The labile fraction of soil organic matter (CL) demonstrated significant differences among all land use types (F (6, 14) = 7830.1, P < 0.05), except for organic farming, which showed no statistically significant difference when compared to forestland. Remarkably, organic farming and forest land showcased the highest CL levels, measuring at 1.85% and 1.84%, respectively. Conversely, pasture land and large-scale conventional farming exhibited the lowest CL values, measuring 0.67% and 1.11%, respectively.

Stable fraction of soil organic matter (%)

The stable fraction of soil organic matter (Cs) exhibited lower mean values compared to the labile fraction across all land use types. Significant variations were observed in the Cs among all land use types (F (6, 14) = 4192.2, P < 0.05). Forestland displayed the highest Cs, measuring at 1.39%, while pasture land exhibited the lowest Cs, measuring 0.52%.

Oxidation speed constant, k (%)

The speed of oxidation exhibited variations among all land use types (F (6, 14) = 81.377, P < 0.05). Notably, alternative fallow and conventional farming, along with large-scale conventional farming, did not show any statistically significant difference in terms of oxidation, similar to forest and pastureland. Conversely, fruit orchard land and organic farming displayed the lowest oxidation coefficients, measuring at 1.85% and 1.89%, respectively. On the other hand, large-scale conventional farming and alternative fallow and conventional farming land demonstrated the highest oxidation coefficients, measuring at 2.78% and 3.32%, respectively.

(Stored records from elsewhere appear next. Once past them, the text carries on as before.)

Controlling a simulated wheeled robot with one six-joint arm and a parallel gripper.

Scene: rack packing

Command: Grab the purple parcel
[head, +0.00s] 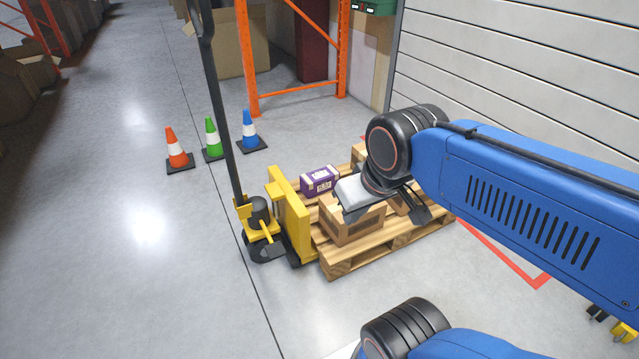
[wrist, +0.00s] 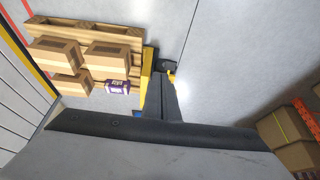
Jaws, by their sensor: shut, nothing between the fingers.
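The purple parcel (head: 320,180) is a small box with pale tape and a white label. It sits on the wooden pallet (head: 345,266) at the end by the yellow pallet jack, behind a brown carton. In the wrist view the purple parcel (wrist: 117,87) shows at the pallet's edge, beside the cartons. My gripper (head: 421,205) is partly hidden by my own wrist, over the pallet and right of the parcel. In the wrist view, my gripper (wrist: 163,100) is shut and empty, apart from the parcel.
Brown cartons (head: 352,222) share the pallet, close to the parcel. The yellow pallet jack (head: 291,216), with its tall dark handle (head: 222,110), stands at the pallet's left end. Orange, green and blue cones (head: 212,138) stand behind. The floor at left is clear.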

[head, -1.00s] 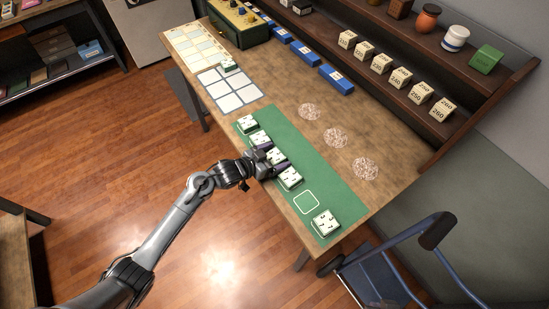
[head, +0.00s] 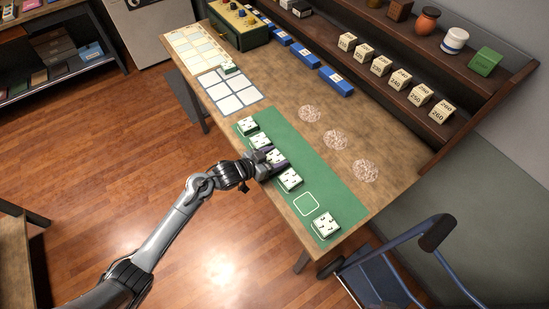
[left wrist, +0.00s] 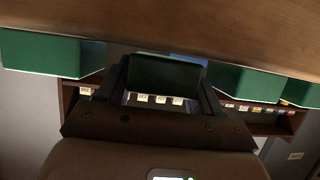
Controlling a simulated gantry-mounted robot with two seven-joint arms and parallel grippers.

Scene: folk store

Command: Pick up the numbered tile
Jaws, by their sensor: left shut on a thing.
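A row of white-topped, green-bodied tiles lies along the green mat (head: 340,196) in the head view. My left gripper (head: 270,158) reaches in from the left and is shut on the third tile from the far end, a numbered tile (head: 275,155); its marking is too small to read. In the left wrist view the green body of the held tile (left wrist: 165,74) sits between the fingers. Whether it is clear of the mat I cannot tell. My right gripper is not in view.
Neighbouring tiles (head: 258,140) and (head: 290,179) another tile stand close on both sides of the gripper. An outlined square (head: 306,204) on the mat is empty. A white grid board (head: 232,97), blue blocks (head: 336,81) and a shelf lie beyond.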

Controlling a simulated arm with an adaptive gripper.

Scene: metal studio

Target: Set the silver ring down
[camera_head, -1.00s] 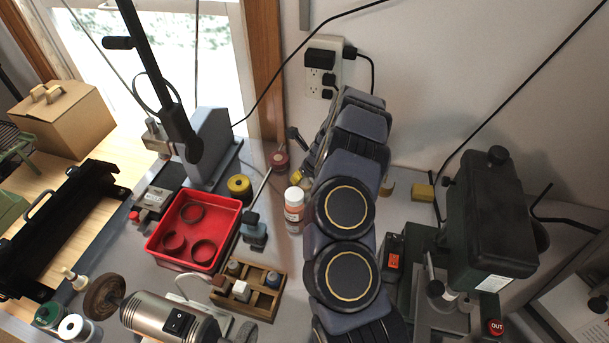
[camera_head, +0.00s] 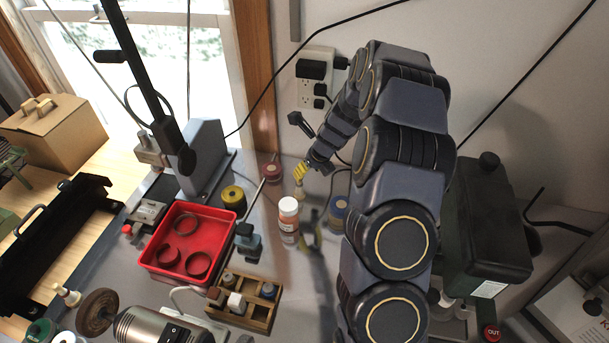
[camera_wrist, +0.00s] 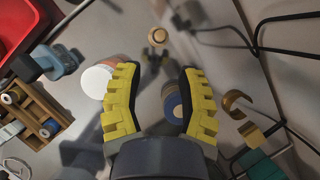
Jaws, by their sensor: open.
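My gripper (camera_head: 300,171) is to the right of and beyond the tray. In the wrist view, its yellow fingers (camera_wrist: 154,100) are spread wide with nothing held between them. Below the gap, near the right finger, is a round blue and tan spool (camera_wrist: 171,101), partly covered by that finger. No clearly silver ring shows in either view.
A white-capped bottle (camera_head: 289,222) stands right of the tray, close beside the left finger in the wrist view. A wooden rack (camera_head: 258,319) sits in front. A curved brass piece (camera_wrist: 238,100) and black cables lie to the right. A grey press (camera_head: 202,155) stands behind the tray.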

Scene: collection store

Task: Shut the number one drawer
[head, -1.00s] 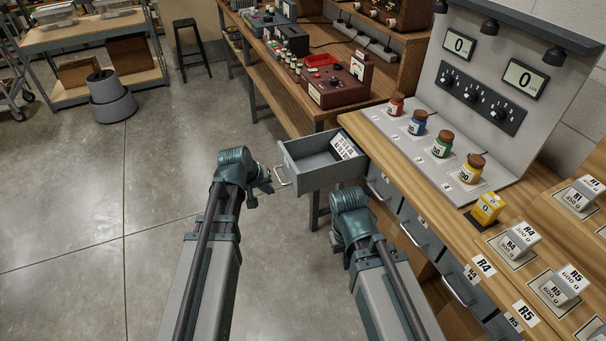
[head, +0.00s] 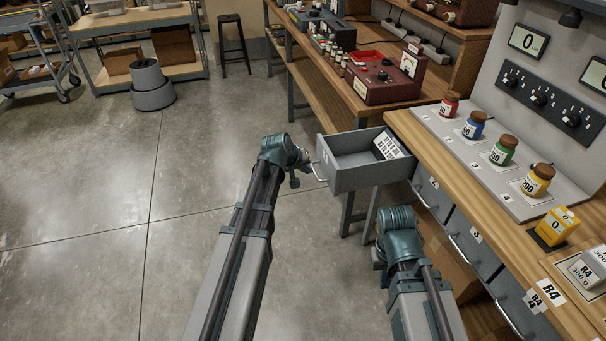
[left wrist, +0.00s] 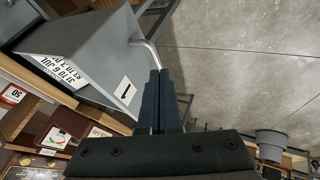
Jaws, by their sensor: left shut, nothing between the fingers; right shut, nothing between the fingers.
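The number one drawer (head: 345,178) is grey and stands pulled out from the bench. A printed card (head: 387,146) lies inside it. In the left wrist view the drawer front (left wrist: 122,58) carries a "1" label and a silver bar handle. My left gripper (head: 303,160) is shut and empty, just in front of the drawer's handle. In the left wrist view its fingertips (left wrist: 160,72) lie beside the handle's end; I cannot tell whether they touch. My right gripper is hidden behind its own wrist in the head view, below and to the right of the drawer.
Shut drawers with bar handles (head: 470,243) line the bench front. Jars (head: 473,125) and a yellow block (head: 557,226) stand on the bench top. A red instrument (head: 382,80) sits on the bench behind. The floor (head: 100,240) at left is clear.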

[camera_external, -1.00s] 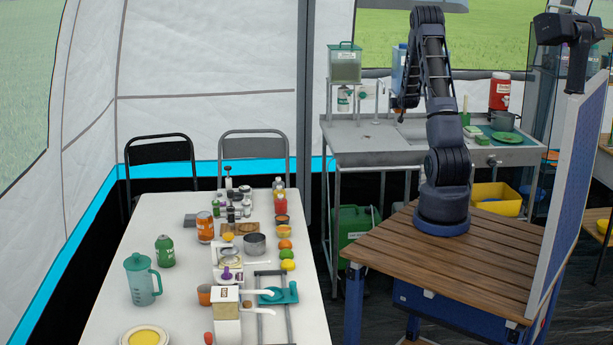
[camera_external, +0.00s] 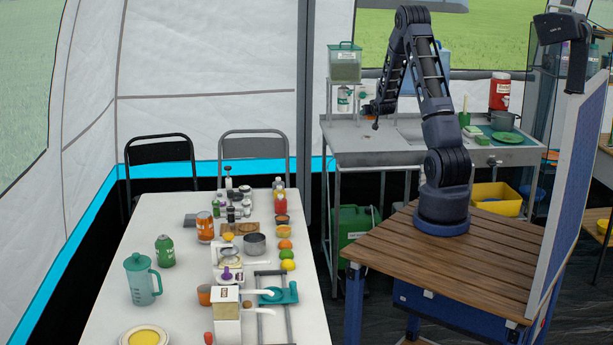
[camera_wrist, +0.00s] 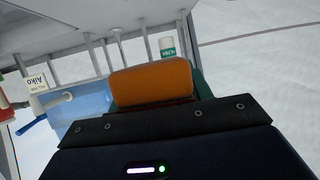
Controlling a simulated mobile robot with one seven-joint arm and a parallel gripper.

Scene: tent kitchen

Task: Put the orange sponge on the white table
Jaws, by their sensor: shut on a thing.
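An orange sponge (camera_wrist: 152,82) is held at the end of my gripper in the wrist view. My gripper (camera_external: 372,112) is shut on it, though the fingers are mostly hidden behind the wrist body in that view. In the external view my gripper is above the left part of the metal sink counter, and the sponge is too small or hidden to make out there. The white table (camera_external: 108,282) stands at the lower left, to the left of my gripper and apart from it.
The white table is crowded with jars, fruit, a pot (camera_external: 255,243) and a teal pitcher (camera_external: 141,280); its left edge has bare room. The sink counter (camera_external: 352,153) lies under my gripper. A green-lidded container (camera_external: 344,63) stands on a raised shelf nearby.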

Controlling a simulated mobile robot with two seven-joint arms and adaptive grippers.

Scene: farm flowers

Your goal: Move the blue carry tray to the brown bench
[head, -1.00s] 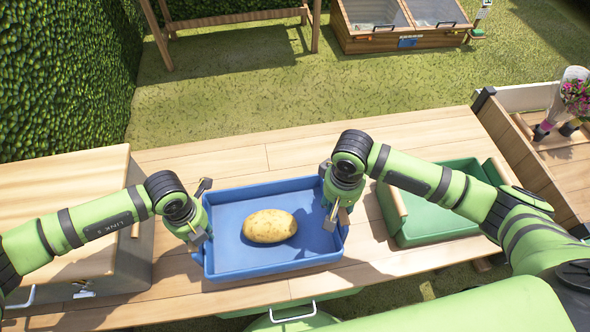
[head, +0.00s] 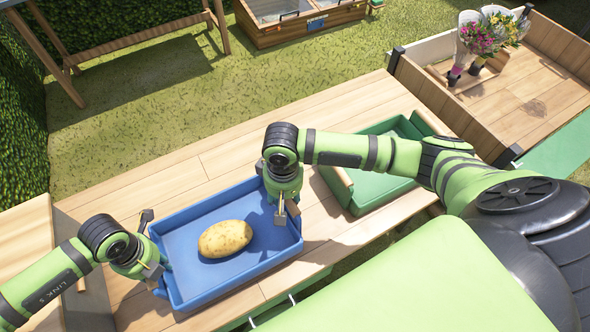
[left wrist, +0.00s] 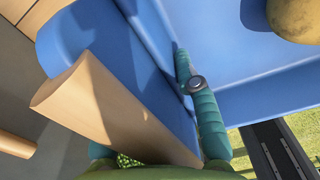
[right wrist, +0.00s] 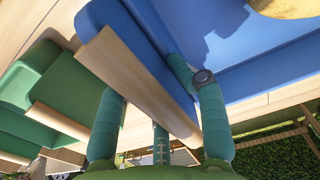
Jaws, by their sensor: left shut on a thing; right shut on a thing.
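The blue carry tray (head: 215,275) is at the wooden table, level, with a large potato (head: 225,239) in it. I cannot tell whether its bottom touches the table. My left gripper (head: 150,255) is shut on its left end; the left wrist view shows a pale wooden handle (left wrist: 110,110) and a finger inside the tray wall. My right gripper (head: 281,205) is shut on its right end, where the right wrist view shows the other wooden handle (right wrist: 140,85). A brown wooden bench-like frame (head: 140,40) stands on the grass at the back left.
A green tray (head: 375,185) sits on the table (head: 330,120) to the right of the blue one. A wooden box (head: 25,240) is at the left. A wooden-sided planter table (head: 540,100) with bouquets (head: 480,38) stands at the right. A cold frame (head: 300,25) is behind on grass.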

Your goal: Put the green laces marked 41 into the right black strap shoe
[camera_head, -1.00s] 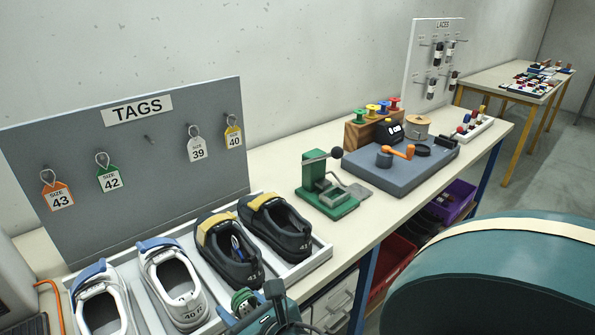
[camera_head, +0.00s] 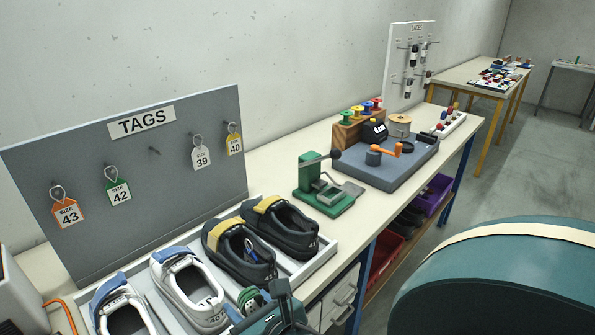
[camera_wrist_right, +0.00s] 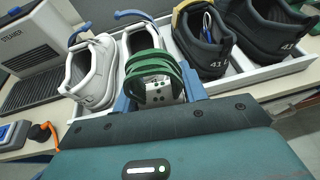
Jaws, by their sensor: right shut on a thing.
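My right gripper (camera_head: 256,304) is shut on a bundle of green laces (camera_head: 249,297). In the right wrist view the laces (camera_wrist_right: 150,68) hang between the blue fingertips, in front of a white shoe; no size mark on them is readable. Two black shoes with yellow straps stand side by side in a tray: the left-hand one (camera_head: 228,268) and the right-hand one (camera_head: 305,245). Blue laces (camera_head: 250,251) lie inside the left-hand one. The wrist view shows 41 on both black heels. The gripper is in front of the shoes, apart from the right-hand black one. My left gripper is out of view.
Two white shoes with blue straps (camera_head: 203,306) stand left of the black ones in the pale tray (camera_head: 322,255). A tag board (camera_head: 70,150) is behind. A green press (camera_head: 325,197) and a grey-blue station (camera_head: 385,168) stand farther along the bench.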

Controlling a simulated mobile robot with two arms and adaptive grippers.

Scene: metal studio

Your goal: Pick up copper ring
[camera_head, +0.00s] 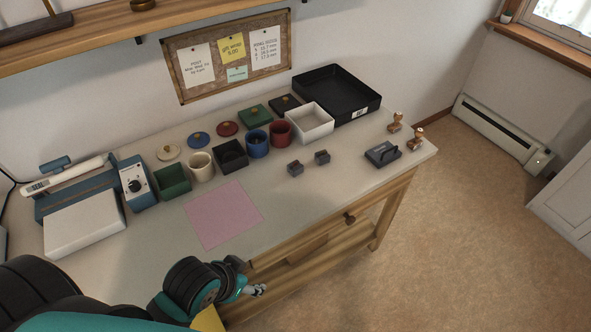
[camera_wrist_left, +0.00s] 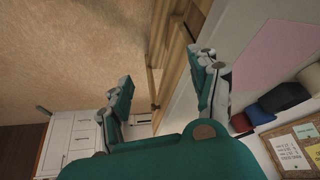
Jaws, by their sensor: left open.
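I cannot make out a copper ring in either view. Two small dark ring-box-like blocks stand on the table right of the pink sheet, a nearer one (camera_head: 295,169) and a farther one (camera_head: 321,157); their contents are too small to tell. My left gripper (camera_head: 257,290) is low in the head view, in front of the table's front edge and apart from these blocks. In the left wrist view its two fingers (camera_wrist_left: 164,73) are spread with nothing between them. My right gripper is in neither view.
The table (camera_head: 340,185) holds a pink sheet (camera_head: 223,214), several small open containers with separate lids, a white box (camera_head: 310,122), a black tray (camera_head: 345,92), a dark block with a handle (camera_head: 382,154) and wooden stamps (camera_head: 416,139). Its front right surface is mostly clear.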

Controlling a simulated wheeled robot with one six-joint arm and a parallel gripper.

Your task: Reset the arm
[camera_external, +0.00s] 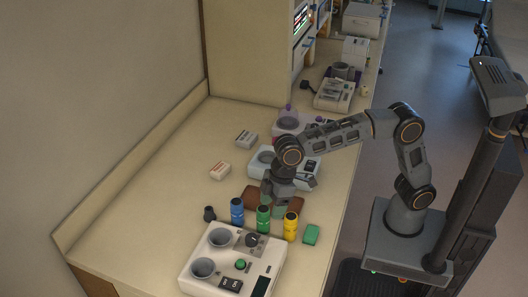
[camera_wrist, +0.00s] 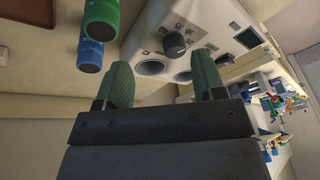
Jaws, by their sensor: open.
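My gripper (camera_external: 279,207) hangs from the bent arm over the counter (camera_external: 160,185), above a brown object (camera_external: 254,196) and just behind a row of capped tubes. Its two green fingers (camera_wrist: 163,80) are apart in the wrist view, with nothing held between them. The blue tube (camera_external: 237,212), green tube (camera_external: 263,219) and yellow tube (camera_external: 290,227) stand in front of it. The wrist view shows the green tube (camera_wrist: 101,20) and blue tube (camera_wrist: 90,54) to one side of the fingers. The arm partly hides the brown object.
A white device (camera_external: 205,245) with cups, a knob and buttons stands at the front. A green block (camera_external: 312,234) lies near the counter's right edge. Another pale device (camera_external: 300,168) stands behind the gripper.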

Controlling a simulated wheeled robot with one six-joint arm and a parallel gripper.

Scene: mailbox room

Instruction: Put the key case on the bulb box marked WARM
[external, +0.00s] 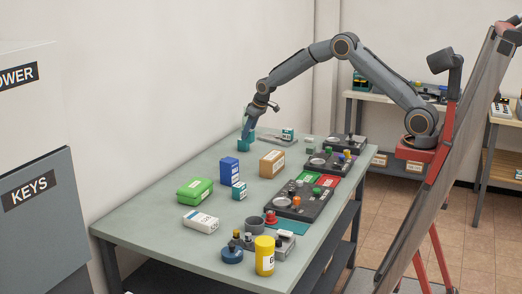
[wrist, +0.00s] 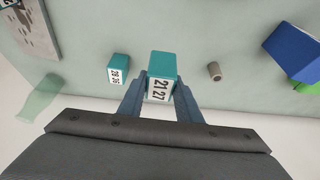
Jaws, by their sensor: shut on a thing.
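My gripper (wrist: 160,88) is shut on a small teal case (wrist: 162,64) with a white label reading 21 27. In the external view my gripper (external: 249,128) is over the far back part of the table, with the teal case (external: 248,136) at its tip. I cannot tell if the case touches the table. A similar teal case (wrist: 119,68) marked 28 36 stands to its left in the wrist view. No marking WARM is readable. Candidate boxes are a blue box (external: 230,169), a brown box (external: 272,164) and a white box (external: 200,221).
A green box (external: 195,190) and a small teal-and-white box (external: 239,191) stand near the blue box. A yellow container (external: 265,255) is at the front. Dark trays (external: 300,208) line the right edge. A small grey-brown cylinder (wrist: 214,71) stands near my gripper.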

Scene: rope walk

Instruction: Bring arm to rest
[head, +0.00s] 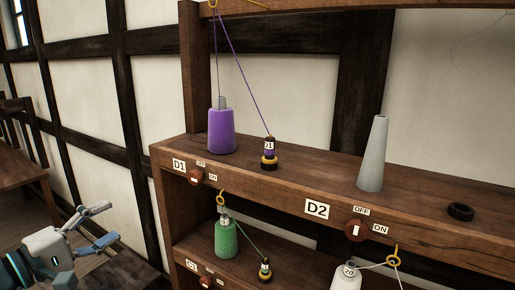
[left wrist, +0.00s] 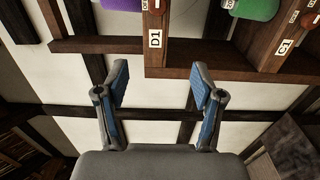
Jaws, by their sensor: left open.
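My left gripper (head: 106,224) is at the lower left of the head view, left of the wooden rack and apart from it. Its two fingers are spread and nothing is between them. In the left wrist view the open fingers (left wrist: 159,88) show in front of the white wall panels, with the rack's D1 end above. My right gripper is in neither view.
The wooden rack (head: 300,190) holds a purple spool (head: 221,131), a small D1 bobbin (head: 269,154), a bare grey cone (head: 373,154), a black ring (head: 461,211) and a green spool (head: 225,238). A table (head: 22,163) stands at the left. Threads run through the guides.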

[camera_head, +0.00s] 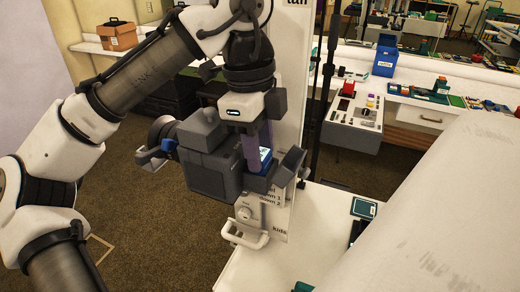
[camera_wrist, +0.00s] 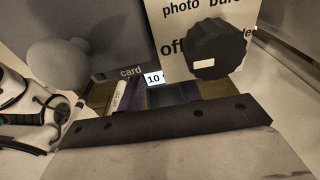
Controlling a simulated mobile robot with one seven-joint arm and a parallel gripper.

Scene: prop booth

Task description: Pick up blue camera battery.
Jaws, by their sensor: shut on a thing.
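A blue block with a white label, which looks like the blue camera battery (camera_head: 265,155), sits at the open well on the right side of a dark grey camera body (camera_head: 208,160). My gripper (camera_head: 258,158) points down from above, its purple fingers at the block, and is shut on it. In the wrist view, my gripper (camera_wrist: 160,92) shows purple fingers past its dark bar. A small white "10" label (camera_wrist: 154,78) shows just beyond them. Most of the battery is hidden by the fingers and the camera body; I cannot tell whether it is clear of the well.
A dark flap (camera_head: 290,166) stands open right of the well. A white counter (camera_head: 285,250) lies below right. A side table (camera_head: 352,122) holds small items; a blue bin (camera_head: 386,58) stands behind.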

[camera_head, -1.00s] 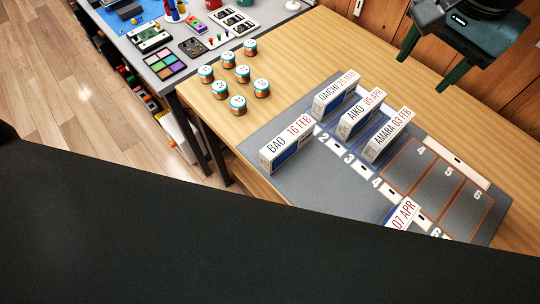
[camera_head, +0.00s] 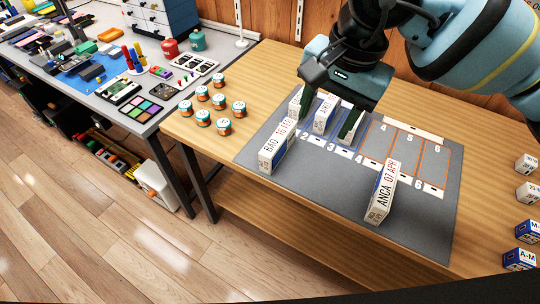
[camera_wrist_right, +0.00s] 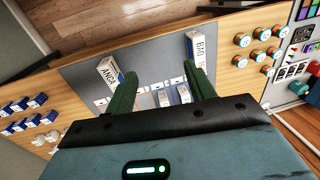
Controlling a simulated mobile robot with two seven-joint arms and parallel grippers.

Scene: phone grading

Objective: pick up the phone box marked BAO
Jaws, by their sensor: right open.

Carbon management index and Stability Ratio

According to Table 1, the carbon management index demonstrates the highest values in organic farming and forest land, while the lowest value is observed in pasture land, with percentages of 96%, 100%, and 13% respectively. On the other hand, the stability ratio is higher in pasture and forest land, whereas it is the lowest in small-scale conventional farming, with percentages of 43%, 42%, and 30% respectively. For the purpose of this study, forest land was considered as the reference land use type.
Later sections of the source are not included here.